Second difference is the extra measure of asset protection including probate avoidance.

Both methods obviously work well (neither one of us appears to be starving). It’s just a matter of preference.

Bruce, by “legal” I am referring to the DOSC. Of course it’s not a crime to violate the DOSC. I mean legal within the scope of that clause. With my own house, I called the lender and told him it was in trust and I would be leasing it out and moving out of state. No problem and no DOSC violation.

There is no need for quite documentation or public notification. I have seen many posts on the subject 2 forum by people concerned with the lender finding out.

Gary, I don’t have any problem with your opinions about your NARS trust, sub 2’s, or anything else. I am a newer investor, and not qualified to judge your views, nor have I done so.

However, many, including me, have a problem with how you are more or less advertising your services in many of your posts. It is ok to offer advice and/or opinions. But the sneaky and shameless way you are soliciting business is unprofessional to do in the forums. THAT is the problem I have with your posts, not the information and opinions you give.

Gary,

“The main difference I see between the two methods is that you (or your entity) go on title and I don’t, nor is my name or entity on any loans. With the trust, title is always in the name of the Trustee and the trust is Beneficiary-directed.”

This is why the Attorney Generals office in North Carolina has a problem with trusts, they consider it fraud “hiding ownership” and until you stand tall in front of the AG’s office with your trust then I see no proof it will with stand the test. Here is how you get tested, if someone files a complaint with the AG’s office they investigate and you can at this point defend it.
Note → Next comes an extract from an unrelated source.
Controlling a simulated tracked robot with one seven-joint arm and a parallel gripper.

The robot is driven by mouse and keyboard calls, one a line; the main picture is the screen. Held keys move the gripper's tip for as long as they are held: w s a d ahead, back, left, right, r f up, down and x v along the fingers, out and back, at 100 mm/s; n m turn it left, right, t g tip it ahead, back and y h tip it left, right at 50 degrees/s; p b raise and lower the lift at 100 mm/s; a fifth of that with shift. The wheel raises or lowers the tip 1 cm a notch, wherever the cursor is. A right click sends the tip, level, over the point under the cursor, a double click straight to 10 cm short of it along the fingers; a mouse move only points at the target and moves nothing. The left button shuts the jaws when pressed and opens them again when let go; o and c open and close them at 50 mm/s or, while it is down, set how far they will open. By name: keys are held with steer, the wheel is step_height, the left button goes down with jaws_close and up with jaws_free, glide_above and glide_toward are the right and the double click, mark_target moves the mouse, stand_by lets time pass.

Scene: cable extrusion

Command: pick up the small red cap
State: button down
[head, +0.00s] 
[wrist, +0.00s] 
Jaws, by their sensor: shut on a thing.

My entity does not go on any loan, others methods apparently have not been explained to you properly.

Now if your method has never been tested recently in North Carolina by someone filing a complaint, again I say then we can see the outcome if and when it happens.

“Second difference is the extra measure of asset protection including probate avoidance.”

Been there done that without problems.

You see Gary I am the type of person who investigates my method of investing so I do not give out false information that could get an investor in trouble.

Also I handle things “Pro Se” (means without an attorney) when problems arise. This started a while ago when I had to educate attorney’s on Subject To investing and found that the majority of them had no clue. “Pro Se” recent example also in Federal Court:

www.DoNotDoIt.com

Let me go on with just one senario that happened as I had a call from an attorney (realtor’s attorney, guess they thought I was buying and selling houses without a license and I just took a deal away from them) who told me I was going to the Creative Investing Jail, because what I was doing was illegal. When I finished explaining how it really worked he told me about his credit problems and needed a house could I find one for him and he would purchase under Contract for Deed.

So when I give advice about investing it is done from really having done deals, not out of some course book or written by someone who couldn’t spell investing before they published.

The one thing I have not done is answer every post with this is the only way you can do creative investing, there are investing methods that I chose not to do, however if someone asks me I will give them the pro’s and con’s on any method that I am aquainted with. This I do also very sparingly.

You apparently are new to posting on an open discussion boards so there are some things that you can do that will provide you with what you are after (people joining your group or whatever it is called) without roughing up some investors who have also been there and done that without NARS or some new person looking to learn.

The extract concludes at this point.